Marsch v. Lill

YOUNG, Judge.

Ursula Schiller, appealing from an entry of summary judgment against her in a proceeding to determine heirship, raises two issues for our review. We do not have jurisdiction to determine those issues belatedly raised in Schiller’s reply brief. Richardson v. Scroggham, (1974) 159 Ind.App. 400, 307 N.E.2d 80.

Schiller’s first contention is that the trial court should have declared her the sole heir of Voldemar Weber, her natural father, and should have entered summary judgment in her favor. The basis of this contention is that IC 1976, 29-1—2-7 (Burns Code Ed.) is in violation of the equal protection clause of the Fourteenth Amendment. This issue has been resolved against her by our Supreme Court in Burnett v. Camden, (1970) 253 Ind. 354, 254 N.E.2d 199, cert. denied 399 U.S. 901, 90 S.Ct. 2202, 26 L.Ed.2d 556. See Tekulve v. Turner, (1979) Ind.App., 391 N.E.2d 673, in which it is noted that the United States Supreme Court recently upheld a similar statute in Lalli v. Lalli, (1978) 439 U.S. 259, 99 S.Ct. 518, 58 L.Ed.2d 503.

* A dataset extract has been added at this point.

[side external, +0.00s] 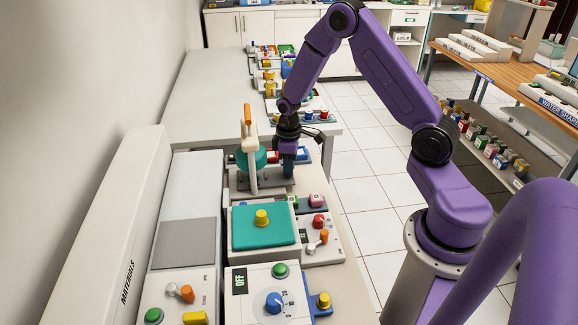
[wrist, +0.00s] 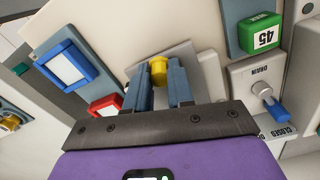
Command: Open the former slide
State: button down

Schiller’s second contention of error is that the probate court allowed only $3,500 additional attorneys fees, to be paid from the estate, instead of $8,537.50 as petitioned for. Alma Keler filed a motion to dismiss the appeal on this issue, arguing that the *697attorney accepted the check for $3,500, and, having accepted the benefit, cannot challenge the judgment in this regard. Further, Keler has raised as cross-error the probate court’s allowance of $3,500 further attorneys fees to be paid from the estate. Because we agree that the probate court erred in this last regard, it is unnecessary to determine the propriety of the amount awarded and the taking of an appeal despite accepting the check.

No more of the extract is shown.